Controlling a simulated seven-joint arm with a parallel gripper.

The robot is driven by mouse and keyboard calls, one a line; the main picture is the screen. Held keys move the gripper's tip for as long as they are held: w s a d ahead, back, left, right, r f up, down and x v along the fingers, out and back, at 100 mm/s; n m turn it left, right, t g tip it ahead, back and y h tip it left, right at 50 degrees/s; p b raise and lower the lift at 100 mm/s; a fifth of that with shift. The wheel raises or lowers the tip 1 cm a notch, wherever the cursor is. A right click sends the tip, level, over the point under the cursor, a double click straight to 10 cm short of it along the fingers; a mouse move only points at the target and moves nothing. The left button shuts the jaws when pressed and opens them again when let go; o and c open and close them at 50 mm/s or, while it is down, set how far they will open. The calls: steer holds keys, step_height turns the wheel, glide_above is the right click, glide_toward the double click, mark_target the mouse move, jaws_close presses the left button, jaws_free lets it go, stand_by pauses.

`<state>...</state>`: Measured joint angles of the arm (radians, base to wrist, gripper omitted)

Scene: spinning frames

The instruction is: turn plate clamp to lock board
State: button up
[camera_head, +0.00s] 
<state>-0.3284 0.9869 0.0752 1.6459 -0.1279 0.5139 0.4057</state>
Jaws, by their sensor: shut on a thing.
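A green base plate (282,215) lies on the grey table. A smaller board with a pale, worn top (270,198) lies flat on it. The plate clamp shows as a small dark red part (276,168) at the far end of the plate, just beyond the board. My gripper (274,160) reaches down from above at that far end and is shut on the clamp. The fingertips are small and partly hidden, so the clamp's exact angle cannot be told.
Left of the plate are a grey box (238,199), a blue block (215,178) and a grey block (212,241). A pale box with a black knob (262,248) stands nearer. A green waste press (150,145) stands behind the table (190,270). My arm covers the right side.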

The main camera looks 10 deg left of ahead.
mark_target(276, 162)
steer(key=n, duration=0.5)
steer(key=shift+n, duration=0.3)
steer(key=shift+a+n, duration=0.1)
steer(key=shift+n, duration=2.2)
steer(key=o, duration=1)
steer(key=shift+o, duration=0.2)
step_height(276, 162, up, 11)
----------
(Exercise instructions) Copy all lines in the listing above where the string "joint" appears.

(Answer in full)
Controlling a simulated seven-joint arm with a parallel gripper.
`<state>...</state>`: Measured joint angles of the arm (radians, base to wrist, gripper omitted)

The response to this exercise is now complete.